> Task details: Exactly reproduce the lines that follow.

> Given material:
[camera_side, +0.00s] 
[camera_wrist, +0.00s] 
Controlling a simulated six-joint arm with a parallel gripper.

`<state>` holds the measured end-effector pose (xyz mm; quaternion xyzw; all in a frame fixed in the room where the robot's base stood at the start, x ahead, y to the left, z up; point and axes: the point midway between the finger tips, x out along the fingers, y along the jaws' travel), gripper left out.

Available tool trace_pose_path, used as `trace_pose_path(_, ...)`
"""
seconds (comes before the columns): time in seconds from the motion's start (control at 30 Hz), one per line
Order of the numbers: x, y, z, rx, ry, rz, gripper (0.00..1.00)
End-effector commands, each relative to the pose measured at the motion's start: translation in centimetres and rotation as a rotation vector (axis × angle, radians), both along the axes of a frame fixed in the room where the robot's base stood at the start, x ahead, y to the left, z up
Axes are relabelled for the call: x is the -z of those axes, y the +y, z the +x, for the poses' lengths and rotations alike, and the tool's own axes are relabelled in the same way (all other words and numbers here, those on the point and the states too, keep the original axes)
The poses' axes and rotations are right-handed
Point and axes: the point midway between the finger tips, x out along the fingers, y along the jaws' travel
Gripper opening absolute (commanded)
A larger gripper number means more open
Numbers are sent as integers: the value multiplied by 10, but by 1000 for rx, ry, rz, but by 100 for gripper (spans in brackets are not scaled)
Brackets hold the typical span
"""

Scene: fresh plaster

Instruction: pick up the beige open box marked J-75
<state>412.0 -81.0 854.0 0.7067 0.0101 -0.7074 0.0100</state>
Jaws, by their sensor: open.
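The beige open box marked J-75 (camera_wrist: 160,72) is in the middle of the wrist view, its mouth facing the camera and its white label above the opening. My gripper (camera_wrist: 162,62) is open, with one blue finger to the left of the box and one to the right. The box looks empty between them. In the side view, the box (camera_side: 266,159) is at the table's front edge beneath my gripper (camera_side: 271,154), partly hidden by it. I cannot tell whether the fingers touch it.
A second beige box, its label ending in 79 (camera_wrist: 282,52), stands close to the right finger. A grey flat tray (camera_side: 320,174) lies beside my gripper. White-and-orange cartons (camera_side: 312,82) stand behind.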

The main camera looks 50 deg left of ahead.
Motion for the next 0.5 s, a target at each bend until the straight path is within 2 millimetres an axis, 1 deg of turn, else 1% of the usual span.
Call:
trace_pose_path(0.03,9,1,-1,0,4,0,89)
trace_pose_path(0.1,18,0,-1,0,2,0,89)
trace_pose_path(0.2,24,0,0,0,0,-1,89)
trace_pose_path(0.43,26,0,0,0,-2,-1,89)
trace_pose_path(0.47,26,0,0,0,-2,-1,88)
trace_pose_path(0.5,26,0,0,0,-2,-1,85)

> Correct answer:
[camera_side, +0.00s] 
[camera_wrist, +0.00s] 
Controlling a simulated six-joint arm with a parallel gripper.

`<state>` holds the measured end-effector pose (xyz mm; quaternion xyzw; all in a frame fixed in the room where the robot's base stood at the start, x ahead, y to the left, z up; point and axes: the point midway between the finger tips, x out along the fingers, y along the jaws' travel), gripper left out.

Available tool trace_pose_path, used as `trace_pose_path(_, ...)`
"""
seconds (comes before the columns): time in seconds from the motion's start (control at 30 Hz), one per line
Order of the numbers: x, y, z, rx, ry, rz, gripper (0.00..1.00)
End-effector commands, each relative to the pose measured at the motion's start: translation in centimetres and rotation as a rotation vector (axis × angle, radians), both along the axes of a frame fixed in the room where the robot's base stood at the start, x ahead, y to the left, z up
Axes are relabelled for the call: x is the -z of those axes, y the +y, z the +x, for the poses' lengths and rotations alike, and the tool's own axes are relabelled in the same way (all other words and numbers here, those on the point and the states too, keep the original axes)
The poses' axes and rotations are right-handed
Point and axes: the point midway between the finger tips, x out along the fingers, y along the jaws' travel
Gripper opening absolute (commanded)
A larger gripper number means more open
Numbers are sent as integers: the value multiplied by 10, but by 1000 for rx, ry, rz, but by 100 for gripper (spans in brackets are not scaled)
Brackets hold the typical span
"""

Scene: fresh plaster

Instruction: pick up the beige open box marked J-75
<state>412.0 -81.0 854.0 0.7067 0.0101 -0.7074 0.0100</state>
Jaws, by their sensor: open.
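The beige open box marked J-75 (camera_wrist: 160,72) is in the middle of the wrist view, its mouth facing the camera and its white label above the opening. My gripper (camera_wrist: 162,62) is open, with one blue finger to the left of the box and one to the right. The box looks empty between them. In the side view, the box (camera_side: 266,159) is at the table's front edge beneath my gripper (camera_side: 271,154), partly hidden by it. I cannot tell whether the fingers touch it.
A second beige box, its label ending in 79 (camera_wrist: 282,52), stands close to the right finger. A grey flat tray (camera_side: 320,174) lies beside my gripper. White-and-orange cartons (camera_side: 312,82) stand behind.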

The main camera looks 50 deg left of ahead.
Motion for the next 0.5 s, a target at each bend until the straight path is within 2 millimetres an axis, 1 deg of turn, else 1% of the usual span.
Call:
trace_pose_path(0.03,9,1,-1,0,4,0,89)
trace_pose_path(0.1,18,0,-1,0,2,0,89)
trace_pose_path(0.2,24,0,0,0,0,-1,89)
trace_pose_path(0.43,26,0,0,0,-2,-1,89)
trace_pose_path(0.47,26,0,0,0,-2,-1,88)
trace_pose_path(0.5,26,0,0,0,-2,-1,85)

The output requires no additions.